__WHAT YOU WILL DO__. Pick out all lines with the word "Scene" from the records that follow.

=-=-=

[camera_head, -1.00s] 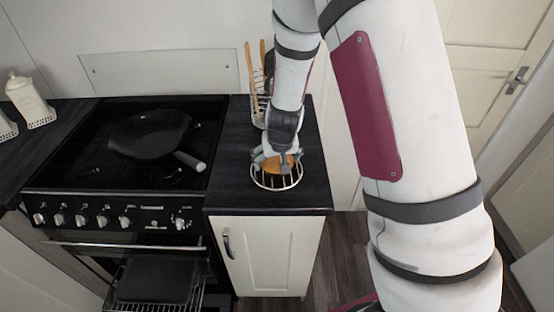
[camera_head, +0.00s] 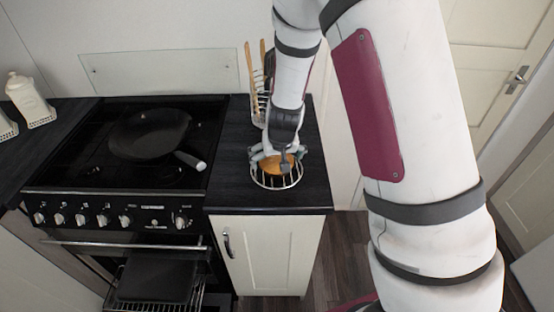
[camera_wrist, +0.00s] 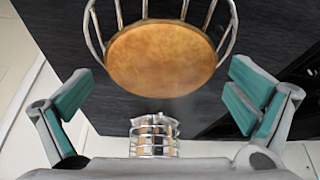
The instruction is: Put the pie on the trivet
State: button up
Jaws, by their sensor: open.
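The pie (camera_head: 278,165), round and golden brown, lies on the round wire trivet (camera_head: 277,185) on the dark counter right of the stove. In the wrist view the pie (camera_wrist: 162,58) rests over the bars of the trivet (camera_wrist: 232,32), towards its near side. My gripper (camera_head: 275,158) is directly above and behind the pie in the head view. In the wrist view its teal-padded fingers (camera_wrist: 158,100) are spread wide, with the pie beyond them and no finger touching it. Part of the pie is hidden by my gripper in the head view.
A wire utensil holder (camera_head: 258,108) with wooden-handled tools stands behind the gripper; it also shows in the wrist view (camera_wrist: 154,135). A black pan (camera_head: 150,133) sits on the stove to the left. The counter's front strip (camera_head: 240,200) is clear.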

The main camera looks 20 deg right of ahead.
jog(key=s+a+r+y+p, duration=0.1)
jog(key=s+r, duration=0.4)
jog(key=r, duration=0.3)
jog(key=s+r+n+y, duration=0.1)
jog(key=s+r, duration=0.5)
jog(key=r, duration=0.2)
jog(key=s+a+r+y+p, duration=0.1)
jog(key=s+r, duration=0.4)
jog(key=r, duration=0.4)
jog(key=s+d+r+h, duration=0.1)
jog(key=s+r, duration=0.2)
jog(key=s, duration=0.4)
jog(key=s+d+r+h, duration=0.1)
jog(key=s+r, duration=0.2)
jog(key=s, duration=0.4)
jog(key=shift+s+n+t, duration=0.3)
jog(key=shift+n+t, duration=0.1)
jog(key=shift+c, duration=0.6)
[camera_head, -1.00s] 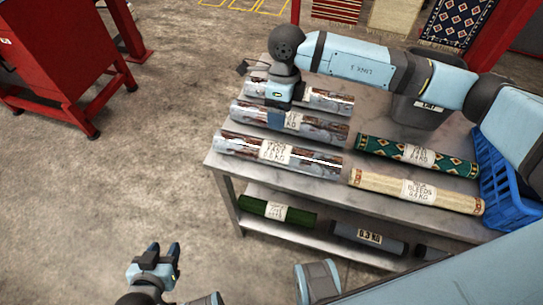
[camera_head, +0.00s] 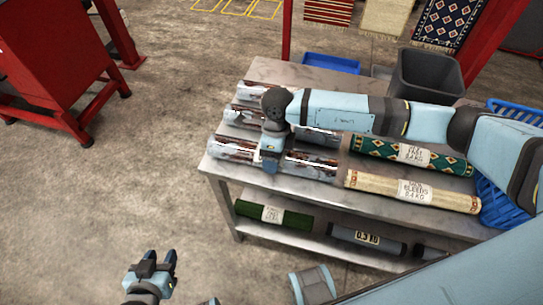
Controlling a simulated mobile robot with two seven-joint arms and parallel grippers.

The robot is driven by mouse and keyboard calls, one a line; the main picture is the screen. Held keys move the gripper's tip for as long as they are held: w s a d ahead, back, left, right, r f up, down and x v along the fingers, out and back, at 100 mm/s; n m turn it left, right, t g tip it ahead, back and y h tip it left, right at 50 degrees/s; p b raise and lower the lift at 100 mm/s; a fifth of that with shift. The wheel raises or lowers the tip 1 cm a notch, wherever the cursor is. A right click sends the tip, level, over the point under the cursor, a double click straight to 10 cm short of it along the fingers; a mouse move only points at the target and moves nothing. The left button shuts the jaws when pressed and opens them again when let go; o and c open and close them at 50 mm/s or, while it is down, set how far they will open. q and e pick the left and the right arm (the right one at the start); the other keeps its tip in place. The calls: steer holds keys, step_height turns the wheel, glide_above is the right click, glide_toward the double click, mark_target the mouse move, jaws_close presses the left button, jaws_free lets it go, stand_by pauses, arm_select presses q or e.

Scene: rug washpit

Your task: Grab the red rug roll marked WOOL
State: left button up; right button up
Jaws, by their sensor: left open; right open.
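Three shiny wrapped rolls with reddish-brown and pale patches lie on the left of the metal table: a front roll (camera_head: 231,149), a middle roll (camera_head: 243,116) and a back roll (camera_head: 259,92). I cannot read WOOL on any of them; my right arm hides their labels. My right gripper (camera_head: 269,165) is open, pointing down at the middle of the front roll. Whether its fingers touch or straddle that roll is unclear. My left gripper (camera_head: 160,262) is open and empty, low over the floor at the left of the table.
A green patterned roll (camera_head: 368,146) and a cream roll (camera_head: 377,186) lie to the right on the table (camera_head: 300,76). A grey bin (camera_head: 428,75), a blue tray (camera_head: 331,63) and a blue basket (camera_head: 499,208) stand around them. The lower shelf holds a green roll (camera_head: 247,211) and grey rolls (camera_head: 340,232).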

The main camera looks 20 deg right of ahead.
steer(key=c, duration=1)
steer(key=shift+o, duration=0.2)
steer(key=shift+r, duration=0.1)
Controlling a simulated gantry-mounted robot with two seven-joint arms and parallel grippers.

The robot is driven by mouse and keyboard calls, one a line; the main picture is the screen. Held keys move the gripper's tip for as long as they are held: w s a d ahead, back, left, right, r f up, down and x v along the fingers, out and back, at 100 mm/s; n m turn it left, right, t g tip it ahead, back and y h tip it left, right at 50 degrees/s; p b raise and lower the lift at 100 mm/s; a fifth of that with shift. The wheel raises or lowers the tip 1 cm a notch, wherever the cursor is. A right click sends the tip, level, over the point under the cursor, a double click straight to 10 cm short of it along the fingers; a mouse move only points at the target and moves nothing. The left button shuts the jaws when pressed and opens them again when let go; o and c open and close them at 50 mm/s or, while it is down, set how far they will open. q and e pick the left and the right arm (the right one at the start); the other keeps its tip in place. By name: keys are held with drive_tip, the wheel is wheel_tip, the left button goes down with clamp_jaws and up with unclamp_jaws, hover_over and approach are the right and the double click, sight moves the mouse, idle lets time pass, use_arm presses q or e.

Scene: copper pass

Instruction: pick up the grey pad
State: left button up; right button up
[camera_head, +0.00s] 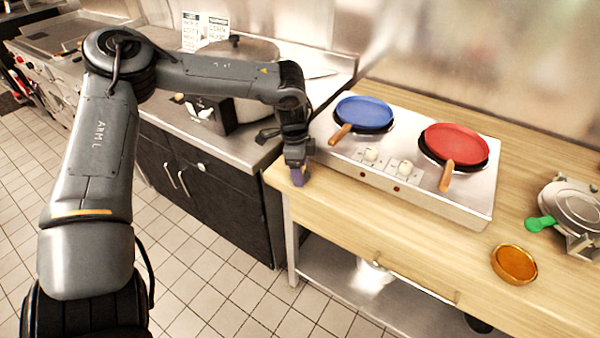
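My left gripper (298,163) points down at the left front corner of the wooden counter, beside the double hot plate. A small purple-grey block (299,177) shows right under its fingers, at the counter's edge. It may be the grey pad, but it is too small and too covered by the gripper to be sure. I cannot tell whether the fingers are closed on it. No other grey pad is clear in view. My right gripper is not in view.
The hot plate (375,180) holds a blue pan (363,113) and a red pan (453,143). An orange bowl (514,264) and a waffle iron (578,203) with a green handle stand at the right. A large pot (254,52) stands behind my left arm. The counter's front strip is mostly clear.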

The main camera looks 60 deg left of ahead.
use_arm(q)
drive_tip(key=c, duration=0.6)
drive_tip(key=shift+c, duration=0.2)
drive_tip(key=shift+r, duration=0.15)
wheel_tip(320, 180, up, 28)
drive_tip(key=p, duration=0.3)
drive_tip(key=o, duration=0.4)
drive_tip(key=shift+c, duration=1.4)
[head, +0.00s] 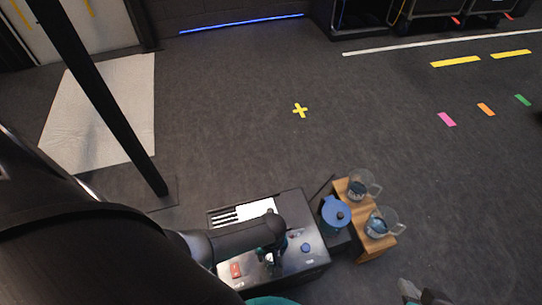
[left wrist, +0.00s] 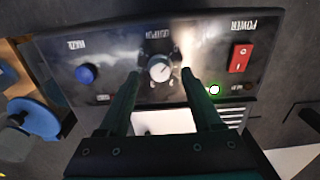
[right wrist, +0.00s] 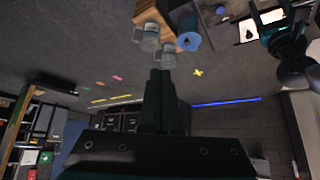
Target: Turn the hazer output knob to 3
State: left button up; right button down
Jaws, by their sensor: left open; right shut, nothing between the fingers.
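The hazer (head: 313,262) is a dark box with a control panel on top. In the left wrist view its panel (left wrist: 110,62) appears upside down, with the grey output knob (left wrist: 159,68) in the middle, ringed by dial marks too small to read. A light pointer line shows on the knob. My left gripper (left wrist: 159,76) is open, its fingertips on either side of the knob in that view; I cannot tell whether they touch it. In the head view my left gripper (head: 271,260) hides the knob. My right gripper (head: 412,294) is shut and empty, away from the hazer.
Beside the hazer stand a blue-lidded pot (head: 336,212) and a wooden stand (head: 378,248) with two glass jugs. Open floor lies beyond.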

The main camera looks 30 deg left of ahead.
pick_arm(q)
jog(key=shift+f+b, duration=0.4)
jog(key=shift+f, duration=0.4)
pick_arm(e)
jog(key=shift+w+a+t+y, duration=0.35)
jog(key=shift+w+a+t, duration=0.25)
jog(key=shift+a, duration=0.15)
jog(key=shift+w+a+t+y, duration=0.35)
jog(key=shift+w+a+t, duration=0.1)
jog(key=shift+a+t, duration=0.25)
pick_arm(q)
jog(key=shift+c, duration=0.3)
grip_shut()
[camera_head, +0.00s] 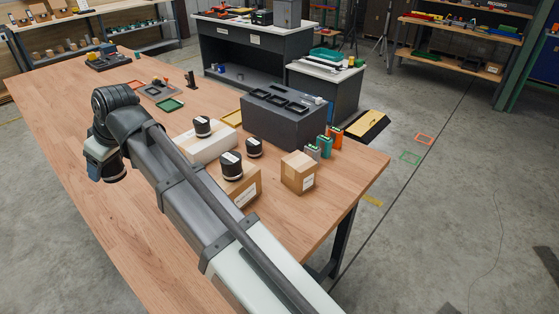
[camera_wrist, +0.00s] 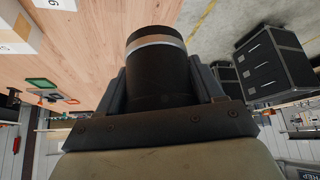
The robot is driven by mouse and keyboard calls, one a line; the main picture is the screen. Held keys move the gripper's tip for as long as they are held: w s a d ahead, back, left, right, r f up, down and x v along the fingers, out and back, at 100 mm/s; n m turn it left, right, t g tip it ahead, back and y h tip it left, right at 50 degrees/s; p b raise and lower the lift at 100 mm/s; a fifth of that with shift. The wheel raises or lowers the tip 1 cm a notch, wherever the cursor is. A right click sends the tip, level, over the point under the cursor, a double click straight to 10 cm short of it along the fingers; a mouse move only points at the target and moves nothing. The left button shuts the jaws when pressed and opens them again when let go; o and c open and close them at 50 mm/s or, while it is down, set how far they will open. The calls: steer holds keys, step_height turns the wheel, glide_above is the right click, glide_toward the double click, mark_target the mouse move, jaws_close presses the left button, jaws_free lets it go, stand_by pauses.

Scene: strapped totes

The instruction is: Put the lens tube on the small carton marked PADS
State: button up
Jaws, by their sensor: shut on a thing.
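My gripper (camera_head: 105,167) is at the left of the wooden table, pointing down, apart from the cartons. In the wrist view, my gripper (camera_wrist: 163,82) is shut on a black lens tube (camera_wrist: 160,68) with a pale band, between its two fingers. In the head view only a dark end of the tube shows under my gripper. A small brown carton (camera_head: 298,178) with a white label stands near the table's right end, its top bare. A larger brown carton (camera_head: 240,192) and a pale carton (camera_head: 205,149) stand left of it. I cannot read PADS on any label.
Black labelled cylinders stand at the larger carton (camera_head: 231,166), the pale carton (camera_head: 203,127) and between them (camera_head: 254,148). A dark grey block (camera_head: 270,125) with frames on top and several coloured pieces (camera_head: 324,146) stand behind the small carton. The table's left and front are clear.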

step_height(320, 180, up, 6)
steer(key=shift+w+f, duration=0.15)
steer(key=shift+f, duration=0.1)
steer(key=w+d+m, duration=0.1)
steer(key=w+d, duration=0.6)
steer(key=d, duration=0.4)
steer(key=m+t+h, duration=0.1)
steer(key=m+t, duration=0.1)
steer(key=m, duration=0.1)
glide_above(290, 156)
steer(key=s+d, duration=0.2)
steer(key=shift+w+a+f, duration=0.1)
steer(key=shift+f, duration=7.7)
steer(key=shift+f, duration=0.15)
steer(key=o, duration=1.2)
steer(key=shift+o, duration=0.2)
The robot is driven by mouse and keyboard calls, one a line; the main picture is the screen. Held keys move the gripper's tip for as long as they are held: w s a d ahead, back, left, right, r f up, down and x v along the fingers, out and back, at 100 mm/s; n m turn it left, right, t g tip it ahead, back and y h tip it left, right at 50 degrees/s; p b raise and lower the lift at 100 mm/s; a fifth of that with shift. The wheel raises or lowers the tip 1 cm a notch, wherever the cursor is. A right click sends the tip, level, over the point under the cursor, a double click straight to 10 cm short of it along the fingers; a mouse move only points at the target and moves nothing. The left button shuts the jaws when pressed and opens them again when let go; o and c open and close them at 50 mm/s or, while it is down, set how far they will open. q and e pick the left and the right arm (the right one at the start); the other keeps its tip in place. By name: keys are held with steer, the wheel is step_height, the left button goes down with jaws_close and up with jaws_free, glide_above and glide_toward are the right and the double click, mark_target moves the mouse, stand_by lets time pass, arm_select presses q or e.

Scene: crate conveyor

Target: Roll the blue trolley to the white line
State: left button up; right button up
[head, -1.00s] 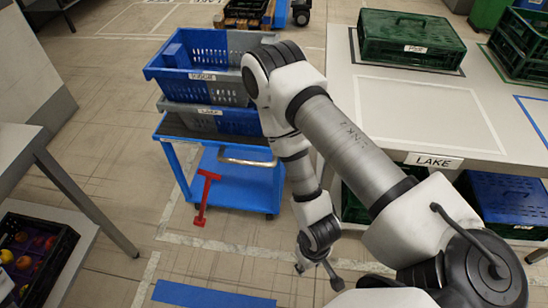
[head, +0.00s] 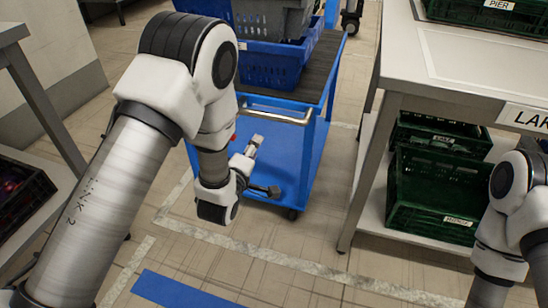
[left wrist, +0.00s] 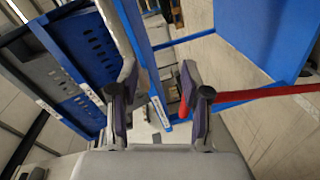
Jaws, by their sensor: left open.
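The blue trolley (head: 313,160) stands ahead in the head view, with a pale push bar (head: 275,116) on its near side. My left gripper (head: 262,166) is open, below the bar and in front of the lower part of the trolley. In the left wrist view its two fingers (left wrist: 158,105) are spread, and the bar (left wrist: 124,35) runs to the left finger; I cannot tell whether they touch. A red lever (left wrist: 262,93) crosses behind the right finger. A whitish floor line (head: 270,262) lies in front of the trolley. My right gripper is out of view.
Blue and grey crates (head: 268,67) are stacked on the trolley. A steel table (head: 450,75) stands at right, with green crates (head: 425,195) on its lower shelf. Blue tape (head: 185,290) lies on the near floor. A shelf with a dark crate (head: 22,200) is at left.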

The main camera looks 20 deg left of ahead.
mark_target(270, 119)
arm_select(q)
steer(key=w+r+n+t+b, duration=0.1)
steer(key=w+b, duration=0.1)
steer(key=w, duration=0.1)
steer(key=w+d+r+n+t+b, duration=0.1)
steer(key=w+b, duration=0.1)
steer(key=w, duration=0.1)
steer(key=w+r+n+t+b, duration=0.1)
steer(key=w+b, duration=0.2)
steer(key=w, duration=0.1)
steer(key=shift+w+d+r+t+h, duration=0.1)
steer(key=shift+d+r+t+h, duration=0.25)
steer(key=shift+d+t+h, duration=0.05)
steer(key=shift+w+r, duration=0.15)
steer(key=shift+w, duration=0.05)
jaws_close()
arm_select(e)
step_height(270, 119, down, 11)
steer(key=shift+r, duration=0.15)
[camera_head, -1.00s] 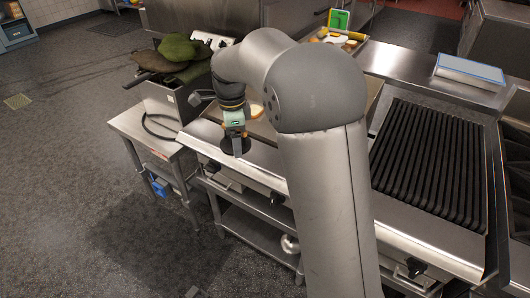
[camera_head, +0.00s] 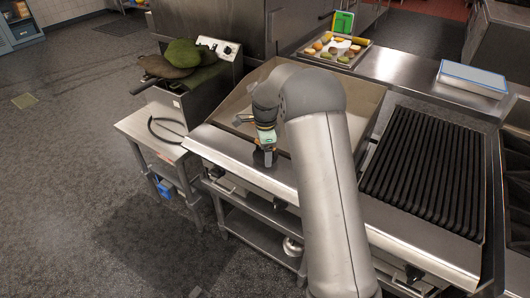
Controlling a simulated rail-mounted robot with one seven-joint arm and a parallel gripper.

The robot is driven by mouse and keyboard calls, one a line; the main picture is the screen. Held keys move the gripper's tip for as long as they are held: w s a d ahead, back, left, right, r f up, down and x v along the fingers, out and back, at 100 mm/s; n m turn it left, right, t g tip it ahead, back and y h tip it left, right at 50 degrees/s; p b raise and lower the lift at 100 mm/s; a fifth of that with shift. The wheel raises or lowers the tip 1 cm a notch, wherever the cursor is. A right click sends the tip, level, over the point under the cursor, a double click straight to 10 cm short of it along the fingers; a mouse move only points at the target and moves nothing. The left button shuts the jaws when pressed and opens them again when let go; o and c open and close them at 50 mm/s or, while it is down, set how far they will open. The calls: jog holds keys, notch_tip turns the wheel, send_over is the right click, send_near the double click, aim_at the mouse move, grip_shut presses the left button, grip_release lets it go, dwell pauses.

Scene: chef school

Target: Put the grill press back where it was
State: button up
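My gripper (camera_head: 264,158) is small and dark at the end of my grey arm. It is over the front steel ledge of the flat griddle (camera_head: 353,93), near the ledge's left part. The fingers are too small and dark to tell whether they are open or shut, or whether they hold anything. I cannot make out a grill press clearly. My arm hides part of the griddle plate and the ledge behind it.
A ribbed black grill (camera_head: 430,168) is right of the griddle. A food tray (camera_head: 336,48) and a blue-white box (camera_head: 472,77) rest on the back counter.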

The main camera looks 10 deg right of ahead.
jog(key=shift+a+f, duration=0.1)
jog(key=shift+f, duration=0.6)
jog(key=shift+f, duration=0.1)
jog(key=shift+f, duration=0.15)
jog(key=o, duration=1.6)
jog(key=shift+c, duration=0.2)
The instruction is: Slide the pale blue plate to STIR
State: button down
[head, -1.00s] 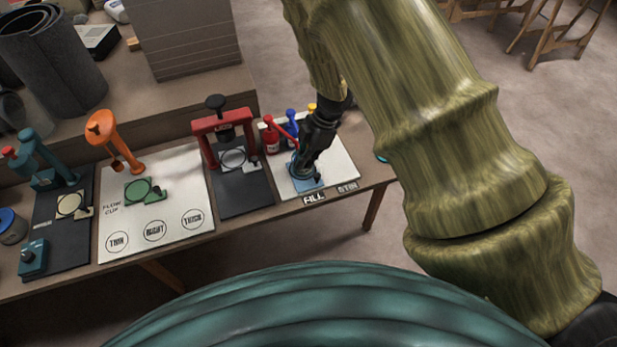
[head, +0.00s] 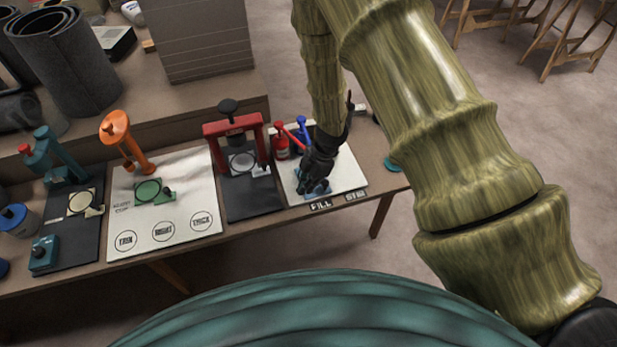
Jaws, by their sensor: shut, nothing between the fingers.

=-=-=

__FINISHED TASK__.
Scene: rug washpit
Scene: copper pass
Scene: strapped totes
Scene: crate conveyor
Scene: chef school

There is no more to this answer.